- Exercise instructions -
Using the records below, copy exactly the part that opens with the line holding "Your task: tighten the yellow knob" and closes with the line holding "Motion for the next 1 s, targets", minus the pictures.

- Items -
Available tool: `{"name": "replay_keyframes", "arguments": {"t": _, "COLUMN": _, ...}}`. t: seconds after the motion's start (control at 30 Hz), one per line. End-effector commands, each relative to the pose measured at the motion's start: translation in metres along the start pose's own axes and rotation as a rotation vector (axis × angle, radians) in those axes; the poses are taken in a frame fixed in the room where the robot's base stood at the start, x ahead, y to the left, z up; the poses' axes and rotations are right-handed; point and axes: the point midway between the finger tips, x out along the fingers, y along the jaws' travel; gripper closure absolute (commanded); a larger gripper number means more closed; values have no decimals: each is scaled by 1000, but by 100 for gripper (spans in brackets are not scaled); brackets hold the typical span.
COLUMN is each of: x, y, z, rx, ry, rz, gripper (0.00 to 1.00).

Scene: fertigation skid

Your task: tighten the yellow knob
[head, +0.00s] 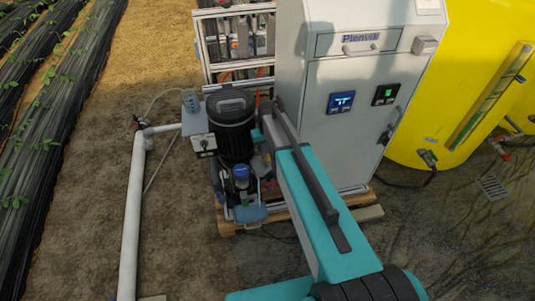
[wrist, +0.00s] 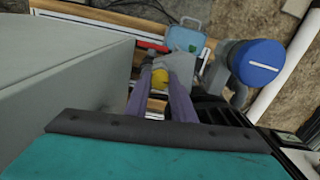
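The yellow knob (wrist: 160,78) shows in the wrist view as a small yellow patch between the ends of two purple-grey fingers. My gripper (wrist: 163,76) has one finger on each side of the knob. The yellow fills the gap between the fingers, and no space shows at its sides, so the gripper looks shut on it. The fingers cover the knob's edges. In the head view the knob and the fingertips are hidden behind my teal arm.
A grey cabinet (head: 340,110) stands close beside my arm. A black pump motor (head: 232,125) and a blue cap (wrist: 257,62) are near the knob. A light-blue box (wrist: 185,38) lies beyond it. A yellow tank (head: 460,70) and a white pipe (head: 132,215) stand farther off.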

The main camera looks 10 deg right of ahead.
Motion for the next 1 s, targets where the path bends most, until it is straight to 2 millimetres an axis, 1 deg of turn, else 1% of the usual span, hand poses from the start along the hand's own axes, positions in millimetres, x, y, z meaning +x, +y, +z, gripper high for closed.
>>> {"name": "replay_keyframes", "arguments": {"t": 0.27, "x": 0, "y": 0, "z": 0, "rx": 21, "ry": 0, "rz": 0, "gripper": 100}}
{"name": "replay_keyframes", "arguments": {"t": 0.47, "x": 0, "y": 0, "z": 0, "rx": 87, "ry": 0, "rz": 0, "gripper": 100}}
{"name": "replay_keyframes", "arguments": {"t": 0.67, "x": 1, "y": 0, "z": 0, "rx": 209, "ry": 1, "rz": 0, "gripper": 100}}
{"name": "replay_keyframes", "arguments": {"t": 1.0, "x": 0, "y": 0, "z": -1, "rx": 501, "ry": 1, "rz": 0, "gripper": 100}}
* * *
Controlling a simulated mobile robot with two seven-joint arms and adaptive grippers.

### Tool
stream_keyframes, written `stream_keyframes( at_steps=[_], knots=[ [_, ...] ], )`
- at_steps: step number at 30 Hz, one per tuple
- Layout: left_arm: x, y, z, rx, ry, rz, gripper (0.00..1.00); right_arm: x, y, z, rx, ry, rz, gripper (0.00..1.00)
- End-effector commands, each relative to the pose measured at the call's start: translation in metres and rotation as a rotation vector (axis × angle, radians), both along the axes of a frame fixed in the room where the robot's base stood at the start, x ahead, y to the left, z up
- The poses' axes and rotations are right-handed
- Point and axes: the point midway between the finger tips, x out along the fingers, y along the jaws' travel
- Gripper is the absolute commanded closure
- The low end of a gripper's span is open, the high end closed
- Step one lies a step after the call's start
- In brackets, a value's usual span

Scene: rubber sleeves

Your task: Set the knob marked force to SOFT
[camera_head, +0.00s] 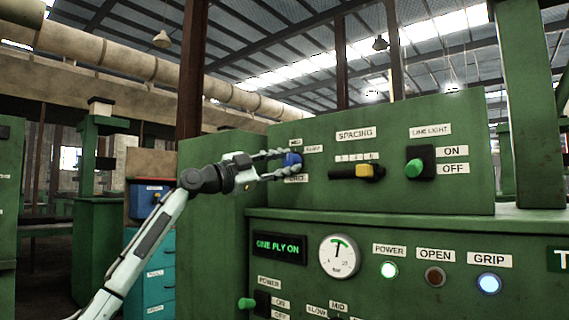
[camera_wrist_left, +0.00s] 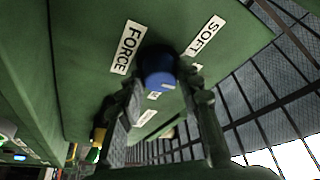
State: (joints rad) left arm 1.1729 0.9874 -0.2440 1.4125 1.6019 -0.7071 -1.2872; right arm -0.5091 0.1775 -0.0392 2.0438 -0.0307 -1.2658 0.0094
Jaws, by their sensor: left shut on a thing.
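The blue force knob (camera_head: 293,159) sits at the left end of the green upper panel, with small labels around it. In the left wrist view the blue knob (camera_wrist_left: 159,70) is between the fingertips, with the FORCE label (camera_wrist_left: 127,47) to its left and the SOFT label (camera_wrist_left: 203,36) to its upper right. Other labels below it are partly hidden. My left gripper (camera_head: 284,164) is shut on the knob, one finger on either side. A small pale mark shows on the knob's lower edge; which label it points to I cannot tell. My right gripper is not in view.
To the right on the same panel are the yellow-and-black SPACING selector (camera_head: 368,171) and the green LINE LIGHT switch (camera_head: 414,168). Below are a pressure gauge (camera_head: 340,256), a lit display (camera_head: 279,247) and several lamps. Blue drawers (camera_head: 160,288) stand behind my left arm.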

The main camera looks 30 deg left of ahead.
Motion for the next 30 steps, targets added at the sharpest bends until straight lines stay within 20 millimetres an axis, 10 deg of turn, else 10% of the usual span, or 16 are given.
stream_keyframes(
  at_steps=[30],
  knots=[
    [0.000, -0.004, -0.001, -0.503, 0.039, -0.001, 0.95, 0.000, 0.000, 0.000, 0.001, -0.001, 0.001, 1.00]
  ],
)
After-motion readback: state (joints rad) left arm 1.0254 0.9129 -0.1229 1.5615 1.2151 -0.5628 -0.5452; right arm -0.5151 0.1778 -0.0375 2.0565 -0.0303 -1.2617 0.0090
...
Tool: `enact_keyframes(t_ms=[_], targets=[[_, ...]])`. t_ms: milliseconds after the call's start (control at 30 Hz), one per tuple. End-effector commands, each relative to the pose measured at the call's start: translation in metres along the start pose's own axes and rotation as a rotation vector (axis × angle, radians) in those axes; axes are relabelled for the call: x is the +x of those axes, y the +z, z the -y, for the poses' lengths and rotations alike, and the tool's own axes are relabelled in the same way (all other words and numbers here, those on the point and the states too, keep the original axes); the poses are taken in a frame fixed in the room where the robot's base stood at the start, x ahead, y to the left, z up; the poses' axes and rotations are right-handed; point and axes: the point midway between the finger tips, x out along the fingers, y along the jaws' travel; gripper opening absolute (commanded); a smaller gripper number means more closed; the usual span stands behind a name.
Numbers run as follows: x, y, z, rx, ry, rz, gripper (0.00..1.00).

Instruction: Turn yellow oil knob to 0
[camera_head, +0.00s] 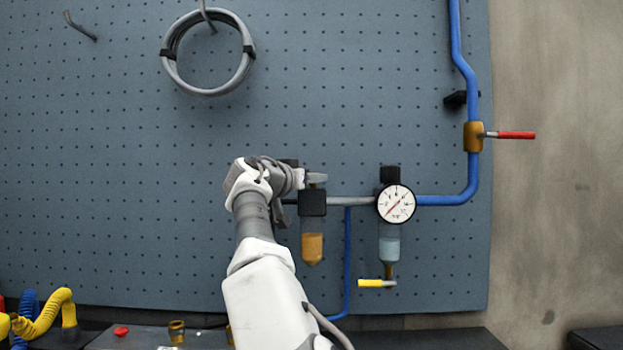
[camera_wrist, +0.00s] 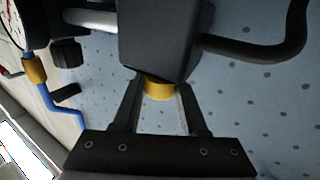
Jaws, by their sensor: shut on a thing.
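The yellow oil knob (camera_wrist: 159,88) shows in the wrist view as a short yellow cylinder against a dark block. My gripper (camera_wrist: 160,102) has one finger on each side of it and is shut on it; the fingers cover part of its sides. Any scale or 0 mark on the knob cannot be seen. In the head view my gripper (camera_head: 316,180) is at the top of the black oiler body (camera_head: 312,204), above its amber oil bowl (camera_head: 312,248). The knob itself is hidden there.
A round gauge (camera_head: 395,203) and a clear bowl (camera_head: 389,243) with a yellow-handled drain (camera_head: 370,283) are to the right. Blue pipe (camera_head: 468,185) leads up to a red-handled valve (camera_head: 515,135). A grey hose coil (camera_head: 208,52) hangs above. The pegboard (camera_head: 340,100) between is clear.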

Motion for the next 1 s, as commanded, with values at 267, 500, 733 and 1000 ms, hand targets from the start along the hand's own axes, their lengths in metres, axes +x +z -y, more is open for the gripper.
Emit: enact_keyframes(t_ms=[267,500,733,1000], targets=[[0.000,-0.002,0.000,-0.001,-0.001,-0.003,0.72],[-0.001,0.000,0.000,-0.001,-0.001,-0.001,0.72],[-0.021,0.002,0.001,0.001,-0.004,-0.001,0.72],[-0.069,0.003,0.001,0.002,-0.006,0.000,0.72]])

- Reply to the task -
Your task: tighten the yellow knob
[head, +0.00s] 
[wrist, +0.00s] 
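The yellow knob (wrist: 160,78) shows in the wrist view as a small yellow patch between the ends of two purple-grey fingers. My gripper (wrist: 163,76) has one finger on each side of the knob. The yellow fills the gap between the fingers, and no space shows at its sides, so the gripper looks shut on it. The fingers cover the knob's edges. In the head view the knob and the fingertips are hidden behind my teal arm.
A grey cabinet (head: 340,110) stands close beside my arm. A black pump motor (head: 232,125) and a blue cap (wrist: 257,62) are near the knob. A light-blue box (wrist: 185,38) lies beyond it. A yellow tank (head: 460,70) and a white pipe (head: 132,215) stand farther off.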

The main camera looks 10 deg right of ahead.
Motion for the next 1 s, targets where the path bends most, until it is straight to 2 millimetres an axis, 1 deg of turn, else 1% of the usual span, hand poses from the start along the hand's own axes, positions in millimetres, x, y, z meaning +x, +y, +z, gripper high for closed.

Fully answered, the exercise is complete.